These hollow tubes of various weights and sizes do some SERIOUS damages on your shoulders as you’re flinging them around, lifting them, throwing them, rolling them, or jumping around them. Though I’ve only just tried ViPR training for the first time, I know that this is definitely a hardcore workout and, if there are any other free classes offering them (they’re normally $15 a session), I’ll definitely sign up.
With all the punching, planking, ViPR-ing, and pushups, my body was furious with me. I decided to suck up to it with a special meatless treat.
Taco Pizza with Soy Chorizo!
(Hilarious bonus: Russ realized that the name of the product, Soy Chorizo, translates to “I am sausage.” His response?
No, you’re beans, not delectably ground up little piggies.
With a base of (what else?) Trader Joe’s whole wheat pizza crust, I layered on lots of salsa as the “sauce” and decided it was time to try this Soy-rizo out. After reading the directions (which explicitly state to REMOVE the casing before cooking it) I removed the heck out of that casing. The faux-meat bits crumbled out of the plastic(?) casing and into my frying pan. It smelled so good as it was cooking and I knew I was in for a treat (despite my initial fears that soy-whatever would be lame and nasty).

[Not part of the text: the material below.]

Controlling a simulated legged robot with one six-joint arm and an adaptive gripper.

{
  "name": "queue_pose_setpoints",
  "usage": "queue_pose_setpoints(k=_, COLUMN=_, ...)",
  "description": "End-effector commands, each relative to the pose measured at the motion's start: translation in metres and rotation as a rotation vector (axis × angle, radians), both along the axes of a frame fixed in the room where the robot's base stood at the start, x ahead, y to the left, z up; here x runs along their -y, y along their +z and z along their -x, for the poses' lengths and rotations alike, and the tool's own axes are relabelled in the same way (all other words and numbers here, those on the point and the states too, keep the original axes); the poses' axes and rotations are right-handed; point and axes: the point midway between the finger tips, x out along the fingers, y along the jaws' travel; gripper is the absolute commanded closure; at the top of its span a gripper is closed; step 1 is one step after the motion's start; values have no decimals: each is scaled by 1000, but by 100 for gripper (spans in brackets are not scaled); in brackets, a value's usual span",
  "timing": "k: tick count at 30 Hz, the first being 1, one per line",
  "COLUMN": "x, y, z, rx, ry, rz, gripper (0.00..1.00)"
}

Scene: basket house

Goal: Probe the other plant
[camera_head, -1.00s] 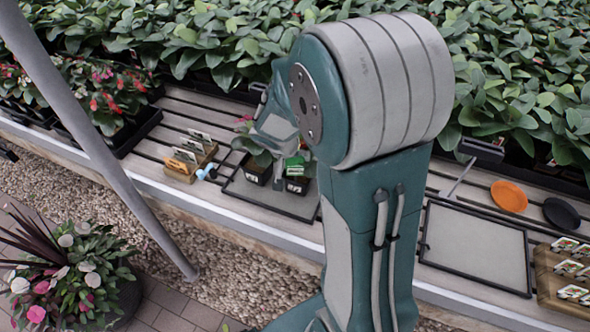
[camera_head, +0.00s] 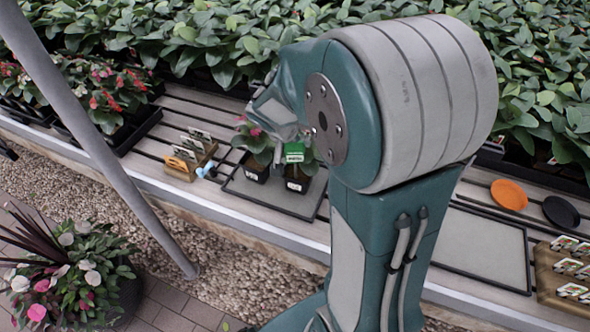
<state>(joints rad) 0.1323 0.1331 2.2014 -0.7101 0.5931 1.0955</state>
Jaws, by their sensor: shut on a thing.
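Two small potted plants stand on a grey tray (camera_head: 288,203) on the slatted bench. The left plant (camera_head: 253,139) has a pink flower and a dark pot with a white label. The right plant (camera_head: 309,163) is leafy, also in a dark labelled pot, and partly behind my arm. My gripper (camera_head: 289,138) is above them, largely hidden by my own wrist. It is shut on a green probe (camera_head: 294,150) with a pale label, held over the pots near the right plant. The probe's tip cannot be made out.
A wooden holder (camera_head: 181,172) with cards and a blue-and-white item (camera_head: 207,170) stand left of the tray. An empty grey tray (camera_head: 487,246), an orange saucer (camera_head: 509,195), a black saucer (camera_head: 561,212) and a wooden crate (camera_head: 547,282) are at right. Dense foliage lines the back.

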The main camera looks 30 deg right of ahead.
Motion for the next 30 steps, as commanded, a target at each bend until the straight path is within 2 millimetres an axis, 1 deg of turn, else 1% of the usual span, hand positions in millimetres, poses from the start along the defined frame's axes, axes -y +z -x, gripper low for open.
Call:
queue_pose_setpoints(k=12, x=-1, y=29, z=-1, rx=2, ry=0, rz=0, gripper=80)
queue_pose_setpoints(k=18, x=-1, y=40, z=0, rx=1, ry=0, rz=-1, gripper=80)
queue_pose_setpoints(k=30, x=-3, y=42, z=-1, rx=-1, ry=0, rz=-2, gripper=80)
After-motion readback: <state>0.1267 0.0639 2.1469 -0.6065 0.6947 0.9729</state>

I also fried up some red onion, sauteed some spinach, and added some avocado bits (which should be a topping on anything/everything) and a lowfat mexican cheese blend. Pre-heated?
And then, about 14-18 minutes later (I just kept checking for a golden, crisp crust), I pulled out a molten pie of cheese and fake meat.
This “meat” MADE the pizza! It had a great amount of spice, the texture wasn’t off-putting at all, and while I didn’t bite into it and think MEAT I did bite into it and think “Man, I wanna take another bite.”
Soy chorizo, I wanna put you inside of all my dishes. Salad, maybe an omelet, enchiladas? Why not? And, for $1.99 a tube, that’s a bargain if I’ve ever seen one (and I have. They’re all I seek out.)
Have you ever tried a vegetarian/vegan replacement for something and found yourself pleasantly surprised?
I love this and I’m a huge fan of the Morningstar Hot & Spicy breakfast “sausage”. Mmm.